Pick six artworks you’d like to share and talk about.
For this I’m going to pick 3 of my personal favorite and 3 of my most popular…
My favs:
Ascension
About cultivating universal love and compassion as a means to spiritual evolution and freedom. I think the figures are quite expressive and I was very pleased with the stained glass style.

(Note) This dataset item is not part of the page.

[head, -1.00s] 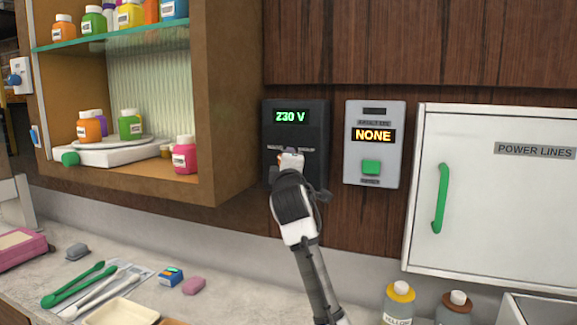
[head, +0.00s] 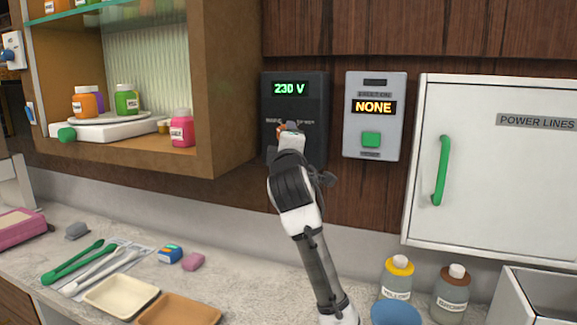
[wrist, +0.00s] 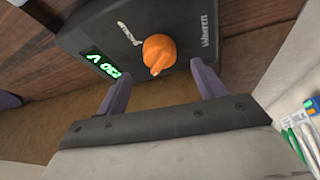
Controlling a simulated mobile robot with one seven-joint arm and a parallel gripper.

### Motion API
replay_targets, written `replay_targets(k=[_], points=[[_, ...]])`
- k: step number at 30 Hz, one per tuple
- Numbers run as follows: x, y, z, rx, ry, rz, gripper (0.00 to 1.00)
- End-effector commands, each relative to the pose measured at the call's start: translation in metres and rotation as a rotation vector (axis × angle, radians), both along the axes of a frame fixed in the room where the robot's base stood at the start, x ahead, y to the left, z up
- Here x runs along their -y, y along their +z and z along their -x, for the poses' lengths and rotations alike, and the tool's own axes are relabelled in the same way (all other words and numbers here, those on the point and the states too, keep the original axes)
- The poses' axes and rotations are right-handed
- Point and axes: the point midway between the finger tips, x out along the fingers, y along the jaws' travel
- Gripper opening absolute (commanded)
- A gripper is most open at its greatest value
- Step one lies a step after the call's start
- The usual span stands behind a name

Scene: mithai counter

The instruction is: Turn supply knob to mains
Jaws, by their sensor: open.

The Waterman: Unio Mystica
About the full development of the human creative capacity in the figure of the Christ. This work has several symbolic nuances, and I intend to revisit it in the future. I like my naked, free and at the same time powerful Jesus, and this is how I see him.
Weaving My Heart
A small painting that brings a simple message about taking responsibility over the transformation and healing of your inner self. It’s, in my opinion, my most balanced work, with colors and composition in sync and great mood. Stylistically, I consider it a model to be followed in my next works.
3 popular ones:
Persephone
It’s a depiction of Persephone in the solitude of the Underworld. I like how the figure came out, the composition and the palette, and it could be one of my favorites if not for some details that bother me deeply.
The Peacock
Made in a rush to meet a show deadline. Simple symbolism, linking the peacock feather to the inner vision (3rd eye) and deep spirituality and renewal. It made me fall in love with peacocks and adopt the peacock feather as another item for my personal iconography (the others are the skull, the mask and the butterfly.)
Lilith
I was more concerned about depicting Lilith as a symbol of female empowerment than portraying the goddess herself. I thought it came out really strong. I’m very pleased and surprised that people enjoy it so much.
Is there anything you’d like to tell other artists? Any tips suggestions, words of encouragement? Any final thoughts on art you’d like to share?
Art for me is part of life. We are all creative beings, since we are made after a creative Divinity/Force, and it’s through creativity that we get connected to it, to our true essence. I think that artists must do what they love and love what they do, independently of trends or the demands of the market… Just be true to your art and it will connect to other souls.